We cannot agree with the argument of the respondent that the Court of Claims did not have jurisdiction to make an award on the claim for $117,390.90 because it was a claim based upon fraud and, therefore, a tort, of which the court did not have jurisdiction. It is true that the claimant sought to recover his damages caused by a representation which was false, but that did not make it a claim in tort. The claimant never knew that the State had in its possession information indicating that the material to be excavated was different from that stated on the plans until after the contract had been completed. He could then file his claim to recover upon an implied warranty, setting up the facts constituting the misrepresentation. That is just what the claimant did. His claim states that it is for “ damages for breaches of said contract.” Such a claim "would not be in tort, although the facts might have justified a tort action. (Wood v. Dudley, supra; United States v. Atlantic Dredging Co., supra, 12; McGovern v. City of New York, 202 App. Div. 317; affd., 235 N. Y. 275.)

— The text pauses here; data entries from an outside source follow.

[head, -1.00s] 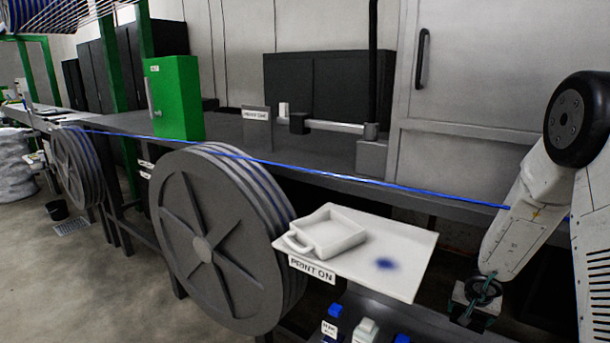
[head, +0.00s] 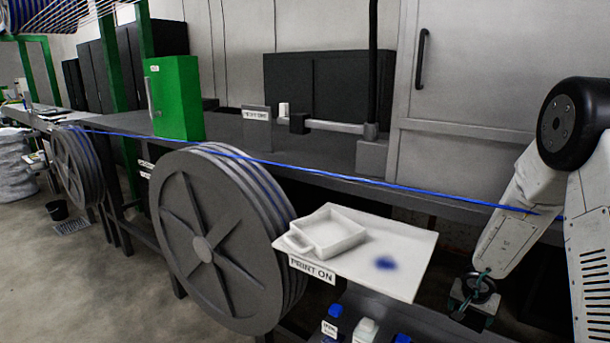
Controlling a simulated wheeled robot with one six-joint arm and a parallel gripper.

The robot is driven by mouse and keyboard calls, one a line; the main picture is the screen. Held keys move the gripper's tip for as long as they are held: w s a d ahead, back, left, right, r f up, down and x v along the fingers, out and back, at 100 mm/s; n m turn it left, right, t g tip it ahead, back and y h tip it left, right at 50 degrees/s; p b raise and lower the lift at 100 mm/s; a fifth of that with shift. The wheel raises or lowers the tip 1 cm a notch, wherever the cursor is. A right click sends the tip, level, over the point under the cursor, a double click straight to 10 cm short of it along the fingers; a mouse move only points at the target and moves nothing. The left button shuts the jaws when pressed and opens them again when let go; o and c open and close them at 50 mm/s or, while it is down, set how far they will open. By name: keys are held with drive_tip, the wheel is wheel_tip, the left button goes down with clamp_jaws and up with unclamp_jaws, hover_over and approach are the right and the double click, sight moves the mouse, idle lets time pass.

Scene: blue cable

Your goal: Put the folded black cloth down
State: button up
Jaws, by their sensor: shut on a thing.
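My gripper (head: 472,308) hangs at the lower right, below my forearm and to the right of the white shelf. It is shut on something, small and dark in this view. I take that to be the folded black cloth, but its outline and folds do not show clearly. The fingertips are hard to make out against the dark ground under the bench. No other black cloth shows on the bench or the shelf.
A white shelf (head: 405,248) with a blue stain holds a white tray (head: 330,233). Small bottles (head: 364,330) stand below. A taut blue cable (head: 360,180) crosses towards my forearm, past the large grey reel (head: 205,245). A green box (head: 178,98) stands on the bench.

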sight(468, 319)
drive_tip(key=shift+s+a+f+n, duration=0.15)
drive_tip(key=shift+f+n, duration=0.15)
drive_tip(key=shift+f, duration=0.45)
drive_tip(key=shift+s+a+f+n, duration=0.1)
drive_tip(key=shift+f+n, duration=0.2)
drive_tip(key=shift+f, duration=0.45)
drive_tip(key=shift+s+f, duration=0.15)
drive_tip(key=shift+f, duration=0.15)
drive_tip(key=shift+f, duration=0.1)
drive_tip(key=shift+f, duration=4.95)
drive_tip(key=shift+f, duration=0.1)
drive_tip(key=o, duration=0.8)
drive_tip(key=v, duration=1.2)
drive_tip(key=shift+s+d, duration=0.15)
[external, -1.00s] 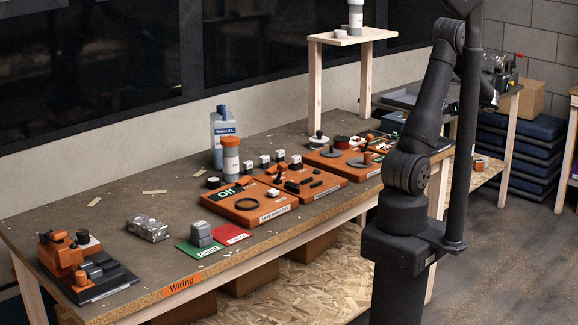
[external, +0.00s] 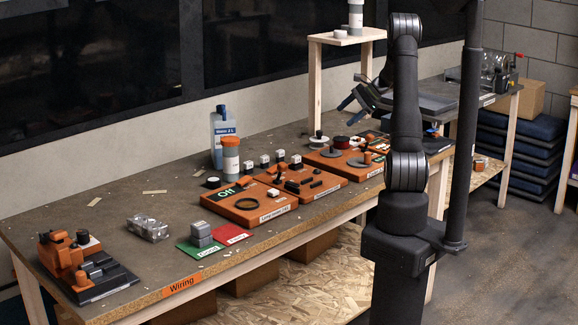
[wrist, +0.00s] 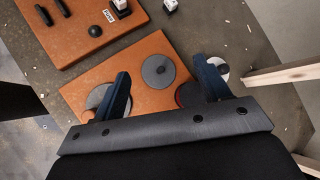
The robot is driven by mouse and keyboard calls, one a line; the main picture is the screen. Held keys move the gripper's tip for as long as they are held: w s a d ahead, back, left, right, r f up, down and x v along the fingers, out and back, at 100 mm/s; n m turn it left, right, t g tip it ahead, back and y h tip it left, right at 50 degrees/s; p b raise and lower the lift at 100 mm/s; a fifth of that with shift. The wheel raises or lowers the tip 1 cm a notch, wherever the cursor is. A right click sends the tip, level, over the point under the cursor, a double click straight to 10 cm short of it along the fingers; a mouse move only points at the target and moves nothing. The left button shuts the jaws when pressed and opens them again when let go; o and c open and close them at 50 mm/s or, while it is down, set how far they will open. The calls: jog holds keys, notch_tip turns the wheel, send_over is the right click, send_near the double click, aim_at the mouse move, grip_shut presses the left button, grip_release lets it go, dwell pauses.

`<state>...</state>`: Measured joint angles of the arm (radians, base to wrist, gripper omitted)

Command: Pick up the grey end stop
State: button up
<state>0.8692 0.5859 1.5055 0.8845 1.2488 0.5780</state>
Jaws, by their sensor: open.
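A grey block (external: 200,230) stands on a green card (external: 197,248) near the bench's front edge in the external view. It may be the grey end stop, but I cannot confirm this. My gripper (external: 353,91) is open and empty, high above the right part of the bench and far from that block. In the wrist view its two blue fingers (wrist: 162,70) are spread above an orange board (wrist: 138,92) with grey discs (wrist: 158,71). The grey block is not in the wrist view.
A red card (external: 231,234) lies beside the green one. A wooden stand (external: 343,40) rises near my gripper. An orange fixture (external: 65,258) is at the left.

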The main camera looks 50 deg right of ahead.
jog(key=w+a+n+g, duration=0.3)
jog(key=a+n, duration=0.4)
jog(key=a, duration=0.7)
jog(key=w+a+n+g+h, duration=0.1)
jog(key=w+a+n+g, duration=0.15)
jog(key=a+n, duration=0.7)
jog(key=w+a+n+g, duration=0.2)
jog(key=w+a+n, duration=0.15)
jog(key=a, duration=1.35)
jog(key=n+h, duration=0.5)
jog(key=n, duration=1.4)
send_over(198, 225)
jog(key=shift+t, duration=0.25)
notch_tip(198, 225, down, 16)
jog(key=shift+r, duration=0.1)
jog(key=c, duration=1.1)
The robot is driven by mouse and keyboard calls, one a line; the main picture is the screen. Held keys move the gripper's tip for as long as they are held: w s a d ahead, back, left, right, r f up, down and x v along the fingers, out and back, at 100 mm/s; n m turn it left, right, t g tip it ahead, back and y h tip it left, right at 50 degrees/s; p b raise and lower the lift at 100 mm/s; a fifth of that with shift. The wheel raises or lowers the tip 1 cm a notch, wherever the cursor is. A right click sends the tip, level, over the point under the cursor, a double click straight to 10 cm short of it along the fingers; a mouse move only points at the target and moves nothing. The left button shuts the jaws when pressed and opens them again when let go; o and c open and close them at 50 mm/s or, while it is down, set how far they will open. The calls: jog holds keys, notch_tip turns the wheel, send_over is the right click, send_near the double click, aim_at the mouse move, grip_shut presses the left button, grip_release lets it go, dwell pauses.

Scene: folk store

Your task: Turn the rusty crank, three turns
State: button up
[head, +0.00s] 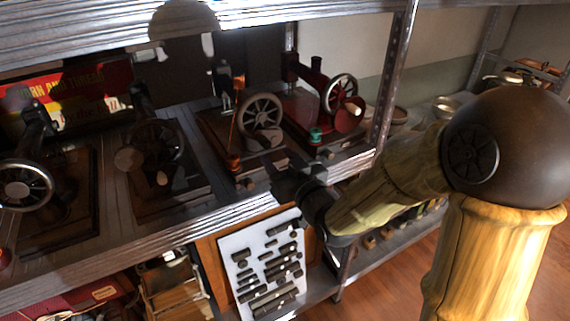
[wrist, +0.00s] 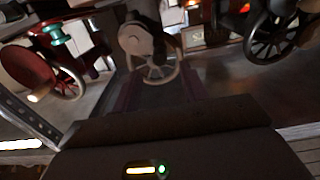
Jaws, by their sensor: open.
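Several old sewing machines with spoked handwheels stand on a shelf. The one nearest my gripper has a grey spoked wheel (head: 260,114), rusty orange parts and a pale rounded piece (head: 264,138) at its lower rim. In the wrist view this wheel (wrist: 164,72) and the rounded piece (wrist: 136,40) lie just ahead of my fingers. I cannot tell for sure which part is the rusty crank. My gripper (head: 284,166) is open, in front of and slightly below that wheel; it also shows in the wrist view (wrist: 158,92). Nothing is seen between its fingers, and contact is unclear.
A red machine (head: 318,100) with a pale knob stands close on the right, beside a metal shelf post (head: 392,75). Dark machines (head: 155,150) stand to the left. An upper shelf board (head: 270,14) hangs above. A white board of dark parts (head: 266,262) is below.

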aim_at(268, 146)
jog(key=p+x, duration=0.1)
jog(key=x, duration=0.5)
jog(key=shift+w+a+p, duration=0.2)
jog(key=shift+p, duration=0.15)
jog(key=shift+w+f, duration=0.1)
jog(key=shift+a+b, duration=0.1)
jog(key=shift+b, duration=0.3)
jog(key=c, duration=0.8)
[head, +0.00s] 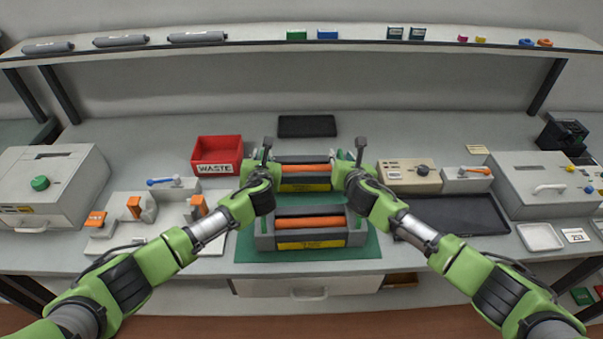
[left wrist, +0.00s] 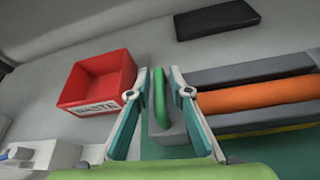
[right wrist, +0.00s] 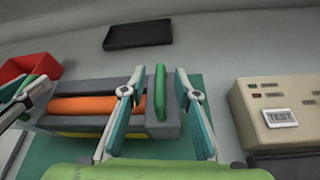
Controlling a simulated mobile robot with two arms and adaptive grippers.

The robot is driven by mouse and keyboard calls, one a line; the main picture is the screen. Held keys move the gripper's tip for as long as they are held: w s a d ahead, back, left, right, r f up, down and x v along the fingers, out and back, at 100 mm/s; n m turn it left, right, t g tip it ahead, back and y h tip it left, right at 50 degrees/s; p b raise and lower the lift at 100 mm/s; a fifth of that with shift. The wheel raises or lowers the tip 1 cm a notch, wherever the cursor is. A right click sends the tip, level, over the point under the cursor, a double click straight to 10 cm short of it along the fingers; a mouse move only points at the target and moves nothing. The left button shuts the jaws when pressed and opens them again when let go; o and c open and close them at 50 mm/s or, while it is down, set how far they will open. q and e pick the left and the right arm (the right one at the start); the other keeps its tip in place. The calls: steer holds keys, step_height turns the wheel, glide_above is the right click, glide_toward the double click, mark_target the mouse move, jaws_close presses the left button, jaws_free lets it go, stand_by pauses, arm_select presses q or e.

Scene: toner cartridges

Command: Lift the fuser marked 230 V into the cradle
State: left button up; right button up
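A fuser (head: 304,171) with an orange roller, dark grey body, yellow label and green end handles stands toward the back of the green mat. A similar fuser (head: 308,223) lies in front of it. Their label text is too small to read. My left gripper (left wrist: 172,78) is open, its fingers on either side of the back fuser's left green handle (left wrist: 160,98), with gaps visible. My right gripper (right wrist: 158,78) is open, its fingers on either side of the right green handle (right wrist: 160,92). I cannot make out a cradle for certain.
A red WASTE bin (head: 217,157) stands left of the back fuser, close to my left gripper. A beige TEST box (head: 408,176) stands to the right. A black pad (head: 307,126) lies behind, and a black tray (head: 462,212) lies right. A shelf (head: 260,41) runs above the bench.

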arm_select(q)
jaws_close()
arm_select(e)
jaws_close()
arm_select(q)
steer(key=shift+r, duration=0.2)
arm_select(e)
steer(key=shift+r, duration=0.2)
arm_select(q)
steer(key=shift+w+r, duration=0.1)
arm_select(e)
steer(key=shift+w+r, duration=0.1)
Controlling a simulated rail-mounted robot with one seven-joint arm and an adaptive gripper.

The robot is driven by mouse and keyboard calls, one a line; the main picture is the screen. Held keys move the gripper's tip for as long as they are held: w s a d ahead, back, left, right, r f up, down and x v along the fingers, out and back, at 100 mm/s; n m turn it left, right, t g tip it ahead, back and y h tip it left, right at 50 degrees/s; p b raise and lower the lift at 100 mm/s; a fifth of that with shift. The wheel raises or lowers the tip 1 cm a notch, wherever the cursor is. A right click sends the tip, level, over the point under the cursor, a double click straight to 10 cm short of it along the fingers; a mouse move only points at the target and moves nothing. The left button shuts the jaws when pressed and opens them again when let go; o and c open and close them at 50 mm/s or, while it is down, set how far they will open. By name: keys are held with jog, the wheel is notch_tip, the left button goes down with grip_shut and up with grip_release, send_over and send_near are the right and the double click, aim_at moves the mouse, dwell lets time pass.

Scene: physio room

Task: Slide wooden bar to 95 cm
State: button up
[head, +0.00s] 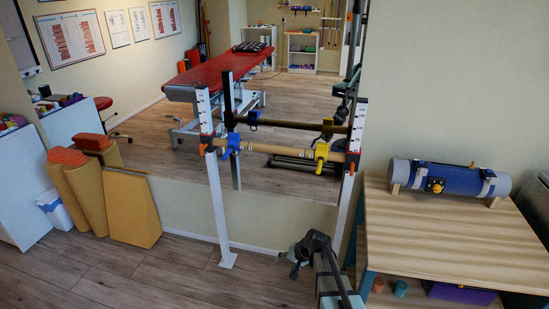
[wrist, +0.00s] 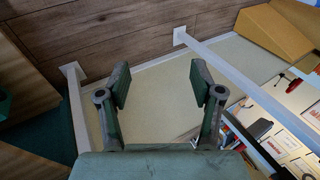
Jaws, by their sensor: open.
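The wooden bar (head: 277,145) lies level between two white uprights, the left post (head: 218,205) and the right post (head: 346,205). Marked scales (head: 204,108) show near the post tops; the numbers are too small to read. My gripper (head: 287,265) is low in front of the wall, between the posts and well below the bar. In the wrist view my gripper (wrist: 160,82) is open and empty; both posts show, but I cannot make out the bar there.
A mirror behind the posts reflects the room, with a dark second bar in it. A wooden table (head: 450,240) with a blue roller (head: 445,178) stands at right. Yellow wedges (head: 130,208) lean at left. Floor in front of the left post is clear.

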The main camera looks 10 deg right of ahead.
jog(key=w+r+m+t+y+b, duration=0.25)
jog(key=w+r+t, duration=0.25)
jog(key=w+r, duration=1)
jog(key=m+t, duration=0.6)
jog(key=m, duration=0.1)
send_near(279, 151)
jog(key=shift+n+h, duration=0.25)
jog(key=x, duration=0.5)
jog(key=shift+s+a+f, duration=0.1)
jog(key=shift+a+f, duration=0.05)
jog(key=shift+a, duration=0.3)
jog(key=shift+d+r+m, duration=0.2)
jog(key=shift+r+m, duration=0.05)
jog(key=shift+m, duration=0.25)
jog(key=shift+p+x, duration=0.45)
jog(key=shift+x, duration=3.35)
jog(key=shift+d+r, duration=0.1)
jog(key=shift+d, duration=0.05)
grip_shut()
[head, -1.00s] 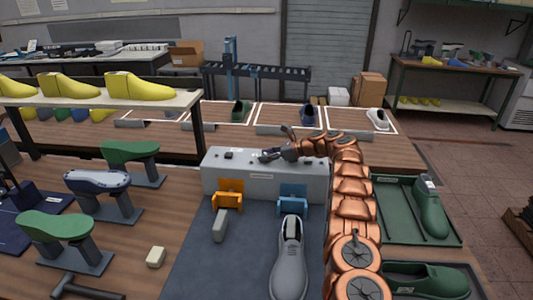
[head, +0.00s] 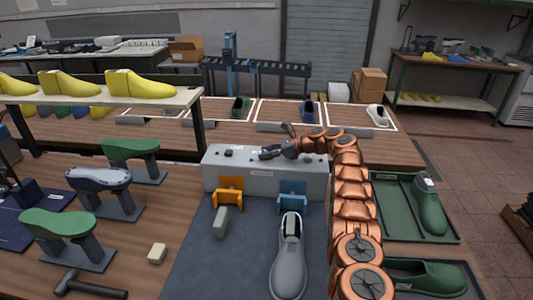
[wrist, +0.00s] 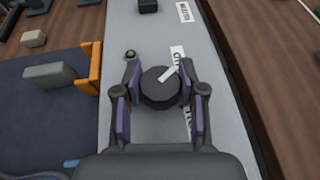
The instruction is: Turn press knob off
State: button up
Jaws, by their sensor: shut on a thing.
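The press knob (wrist: 160,88) is a round black dial with a white pointer bar, on top of the grey press box (head: 225,178). In the wrist view, the pointer slants toward the upper right. My gripper (wrist: 158,91) is shut on the knob, one finger pad on each side. In the head view, my gripper (head: 268,154) is at the top of the box, and the arm hides the knob. White labels lie beside the knob, partly covered and too blurred to read.
A small round button (wrist: 130,54) and a black block (wrist: 148,5) are on the box top. An orange bracket (head: 228,191) and a blue bracket (head: 292,195) are on its front. A grey shoe (head: 289,258) lies on the mat before it.

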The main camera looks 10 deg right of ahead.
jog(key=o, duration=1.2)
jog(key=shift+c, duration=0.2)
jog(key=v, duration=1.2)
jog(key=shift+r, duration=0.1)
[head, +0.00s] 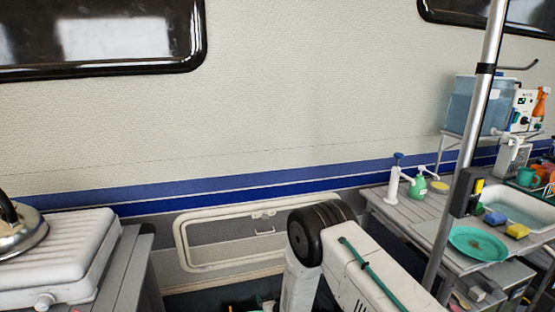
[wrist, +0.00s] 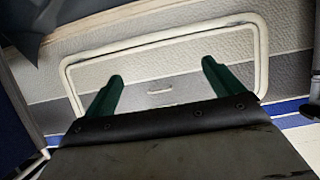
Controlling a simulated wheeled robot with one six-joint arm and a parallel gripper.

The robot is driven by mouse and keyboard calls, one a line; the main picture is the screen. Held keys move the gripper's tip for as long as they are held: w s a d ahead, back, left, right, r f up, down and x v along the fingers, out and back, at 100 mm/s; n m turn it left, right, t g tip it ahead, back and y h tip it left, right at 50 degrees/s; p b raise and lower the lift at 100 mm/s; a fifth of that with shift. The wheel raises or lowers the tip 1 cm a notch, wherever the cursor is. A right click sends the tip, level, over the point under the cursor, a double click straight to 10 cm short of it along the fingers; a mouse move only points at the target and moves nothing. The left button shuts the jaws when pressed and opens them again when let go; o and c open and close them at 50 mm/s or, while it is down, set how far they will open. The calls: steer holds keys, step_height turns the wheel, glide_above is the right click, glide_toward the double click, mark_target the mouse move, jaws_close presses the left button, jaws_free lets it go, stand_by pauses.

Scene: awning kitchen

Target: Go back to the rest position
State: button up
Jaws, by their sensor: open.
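My gripper (wrist: 160,88) shows in the wrist view with its two green fingers wide apart and nothing between them. It faces a framed hatch (wrist: 160,62) with a small handle, low on the caravan wall. In the head view my white arm rises at the bottom centre, in front of the same hatch (head: 225,232). My gripper's fingers are not visible in the head view.
A grey table with a white stove (head: 65,255) stands at the left. At the right, a grey counter (head: 395,205) carries a sink (head: 515,205), a green plate (head: 478,243), sponges and bottles. A metal pole (head: 465,150) stands in front of it.

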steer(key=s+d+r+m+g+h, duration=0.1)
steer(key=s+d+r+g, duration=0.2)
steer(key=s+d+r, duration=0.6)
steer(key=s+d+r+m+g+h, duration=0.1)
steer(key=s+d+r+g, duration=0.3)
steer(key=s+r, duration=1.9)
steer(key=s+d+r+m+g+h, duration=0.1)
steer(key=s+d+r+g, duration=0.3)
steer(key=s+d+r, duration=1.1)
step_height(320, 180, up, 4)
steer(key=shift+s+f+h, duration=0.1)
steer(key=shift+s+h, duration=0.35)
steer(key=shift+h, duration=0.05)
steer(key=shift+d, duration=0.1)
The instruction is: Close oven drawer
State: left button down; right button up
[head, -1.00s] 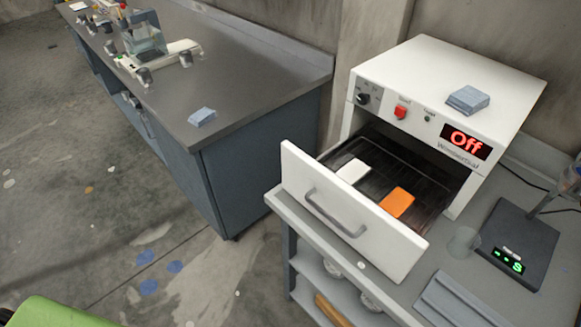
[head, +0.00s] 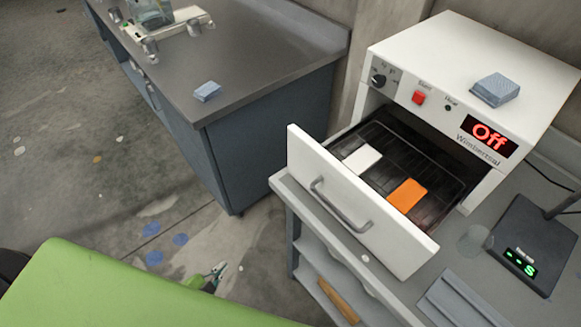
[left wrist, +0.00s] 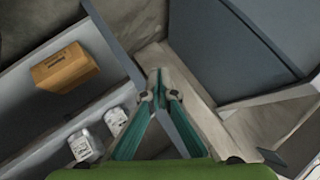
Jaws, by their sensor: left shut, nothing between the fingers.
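The white oven (head: 468,55) stands on the bench at the right, its display reading "Off". Its drawer (head: 360,199) is pulled out, with a grey bar handle (head: 337,207) on the front panel. A white piece (head: 362,159) and an orange piece (head: 407,195) lie on the dark rack inside. My left gripper (head: 217,271) is low over the floor, left of the bench and apart from the drawer. It is shut and empty; its closed fingertips also show in the left wrist view (left wrist: 158,78). My right gripper is not in view.
A blue-grey block (head: 495,89) sits on the oven. A scale (head: 525,246) and a clear beaker (head: 475,240) stand right of the drawer. Shelves under the bench hold a brown block (left wrist: 65,68) and jars (left wrist: 84,145). A second bench (head: 262,70) stands behind; floor between is open.

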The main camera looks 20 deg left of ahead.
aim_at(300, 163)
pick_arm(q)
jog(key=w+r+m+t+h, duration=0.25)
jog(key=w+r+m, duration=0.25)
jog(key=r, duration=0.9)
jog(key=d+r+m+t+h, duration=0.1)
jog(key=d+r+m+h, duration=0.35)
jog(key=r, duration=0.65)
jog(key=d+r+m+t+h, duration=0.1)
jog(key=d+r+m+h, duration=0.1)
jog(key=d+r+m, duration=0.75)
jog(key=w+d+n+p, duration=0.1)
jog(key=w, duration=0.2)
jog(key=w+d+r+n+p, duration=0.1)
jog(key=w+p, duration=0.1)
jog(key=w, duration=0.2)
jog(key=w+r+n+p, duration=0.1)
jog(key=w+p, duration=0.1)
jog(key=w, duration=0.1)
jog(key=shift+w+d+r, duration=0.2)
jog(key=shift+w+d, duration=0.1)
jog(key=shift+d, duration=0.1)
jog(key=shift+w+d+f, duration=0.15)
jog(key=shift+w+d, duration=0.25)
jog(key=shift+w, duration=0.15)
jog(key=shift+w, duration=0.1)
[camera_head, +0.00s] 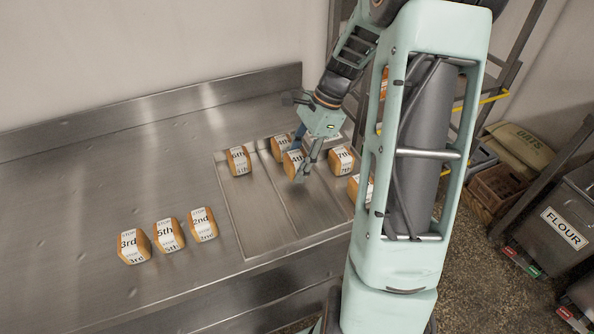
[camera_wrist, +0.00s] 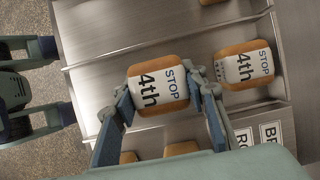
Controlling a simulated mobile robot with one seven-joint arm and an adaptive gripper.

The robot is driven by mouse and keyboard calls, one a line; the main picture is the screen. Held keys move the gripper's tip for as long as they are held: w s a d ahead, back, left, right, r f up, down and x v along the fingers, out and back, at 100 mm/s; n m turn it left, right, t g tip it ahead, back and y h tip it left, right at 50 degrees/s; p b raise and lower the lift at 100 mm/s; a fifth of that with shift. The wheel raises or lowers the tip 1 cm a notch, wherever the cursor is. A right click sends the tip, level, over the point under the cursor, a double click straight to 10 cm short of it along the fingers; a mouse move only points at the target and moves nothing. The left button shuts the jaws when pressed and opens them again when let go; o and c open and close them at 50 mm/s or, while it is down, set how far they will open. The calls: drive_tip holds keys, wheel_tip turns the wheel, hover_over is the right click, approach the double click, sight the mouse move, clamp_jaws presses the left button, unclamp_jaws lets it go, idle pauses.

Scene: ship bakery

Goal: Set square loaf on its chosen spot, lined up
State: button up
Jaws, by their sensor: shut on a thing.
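My gripper (camera_head: 299,158) is shut on a square loaf (camera_wrist: 157,89) with a white band reading "4th" and "STOP". Its fingers clasp two opposite sides in the wrist view. The held loaf is above or in the sunken sectioned tray (camera_head: 262,218); I cannot tell whether it touches the bottom. A second "4th" loaf (camera_wrist: 245,66) sits just beyond it, towards the back of the tray, apart from it. In the head view this second loaf (camera_head: 282,148) is partly behind my gripper.
In the tray, a "6th" loaf (camera_head: 239,161) stands left and a "7th" loaf (camera_head: 341,160) right. Another loaf (camera_head: 355,188) is partly behind my arm. Loaves "3rd" (camera_head: 133,247), "5th" (camera_head: 169,235) and "2nd" (camera_head: 203,225) stand on the counter (camera_head: 80,190). The tray's front is bare.

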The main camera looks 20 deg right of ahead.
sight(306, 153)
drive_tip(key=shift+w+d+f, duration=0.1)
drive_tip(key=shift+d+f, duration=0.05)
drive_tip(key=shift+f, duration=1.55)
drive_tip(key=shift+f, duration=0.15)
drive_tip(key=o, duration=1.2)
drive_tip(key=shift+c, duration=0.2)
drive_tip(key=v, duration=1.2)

The conclusions of law of the Court of Claims, Nos. 2 and 3, are disapproved, and judgment is directed for the claimant upon its claim for $117,390.90, without interest. Judgment is also directed for the claimant for interest upon the item of $16,521.88, also for interest upon the item of $15,600. The other part of the judgment appealed from is affirmed, with costs to the appellant. The appeal from the order dated October 26, 1922, is dismissed, without costs.

All concur.

Conclusions of law Nos. 2 and 3 are disapproved and judgment is directed for the claimant upon its claim for $117,390.90 without *123interest. Judgment is also directed for the claimant for interest upon the item of §16,521.88; also for interest upon the item of $15,600. The other part of the judgment appealed from is affirmed, with costs to the appellant. The appeal from the order dated October 26, 1922, is dismissed, without costs.